I'll tell the story again, an ethylene plant had a huge fire because the operator didn't slowly pressure up a borbon tube pressure gauge. The gauge was purged with N2 and screwed into place. When the 1200 psig ethylene compressed the N2 in the tube, the The heat of compression cause a temperature rise and the themperature was high enough at the ethylene N2 interface to start a decomposition and fire.

 

[sailoday28]

zdas04 (Mechanical)You don't have to take the can into space. Evacuate it here on earth, get a good partial vacuum. Let the can sit around so that its initial temp, Ti, is that of the surrounding ambient. Puncture it. The contents in the can will pressurize. AND the final tempTf will be approximately Tf=gammaTi where the tempeartures are absolute.
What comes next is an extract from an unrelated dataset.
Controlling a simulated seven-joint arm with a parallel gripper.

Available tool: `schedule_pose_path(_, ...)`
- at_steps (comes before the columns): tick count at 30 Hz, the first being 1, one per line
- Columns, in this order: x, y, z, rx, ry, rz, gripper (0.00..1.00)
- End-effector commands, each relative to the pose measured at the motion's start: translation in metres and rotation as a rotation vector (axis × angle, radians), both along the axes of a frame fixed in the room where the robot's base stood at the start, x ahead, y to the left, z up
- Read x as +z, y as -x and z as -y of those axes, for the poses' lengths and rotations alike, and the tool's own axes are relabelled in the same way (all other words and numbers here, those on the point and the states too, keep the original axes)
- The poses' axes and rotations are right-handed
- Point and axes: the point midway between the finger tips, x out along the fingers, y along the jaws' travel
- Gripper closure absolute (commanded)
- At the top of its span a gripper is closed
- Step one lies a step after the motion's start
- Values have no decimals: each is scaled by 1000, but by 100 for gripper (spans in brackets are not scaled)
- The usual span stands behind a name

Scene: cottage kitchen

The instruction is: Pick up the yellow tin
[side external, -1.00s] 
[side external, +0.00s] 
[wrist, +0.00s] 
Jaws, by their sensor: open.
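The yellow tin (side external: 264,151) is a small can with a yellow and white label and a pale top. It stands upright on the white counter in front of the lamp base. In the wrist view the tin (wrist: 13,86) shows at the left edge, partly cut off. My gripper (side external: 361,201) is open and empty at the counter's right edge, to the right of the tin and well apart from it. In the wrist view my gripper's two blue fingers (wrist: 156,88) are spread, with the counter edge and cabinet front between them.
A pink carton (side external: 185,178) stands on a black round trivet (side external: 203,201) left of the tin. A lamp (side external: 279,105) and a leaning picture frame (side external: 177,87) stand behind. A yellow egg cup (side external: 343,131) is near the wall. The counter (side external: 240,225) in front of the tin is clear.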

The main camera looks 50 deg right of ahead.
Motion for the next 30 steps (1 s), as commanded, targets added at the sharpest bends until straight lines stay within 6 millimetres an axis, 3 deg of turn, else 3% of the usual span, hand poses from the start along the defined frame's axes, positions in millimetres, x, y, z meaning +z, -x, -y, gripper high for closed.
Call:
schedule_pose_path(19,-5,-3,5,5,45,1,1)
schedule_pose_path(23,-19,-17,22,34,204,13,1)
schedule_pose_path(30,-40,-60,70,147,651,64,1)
I say approximate because, there is some mass in the can prior to puncture.


25362 (Chemical) 30 Mar 07 9:23 You state

• During step one (up to 10 barg) that took 5 minutes, at the steady-state filling rate of ~0.3 kg/s (because of critical conditions), assuming no appreciable change in kinetic energy, the J-T isenthalpic effect could have been felt and the gas may have cooled down a bit in this process, although the pressure drop in the throttling process is constantly being reduced o/a of the increasing back-pressure in the trap.

The above is a misapplication to the original problem.
The upstream of the filling volume to the downstream volume is not a J-T process. See my post with the quasi steady energy balance.

Regards

 

[25362]

To sailoday28, I beg to disagree, the low linear velocity in the 4-in pipe, with the partly-closed valve and the large magnitude of the pressure drop, could result in a local "throttling" process.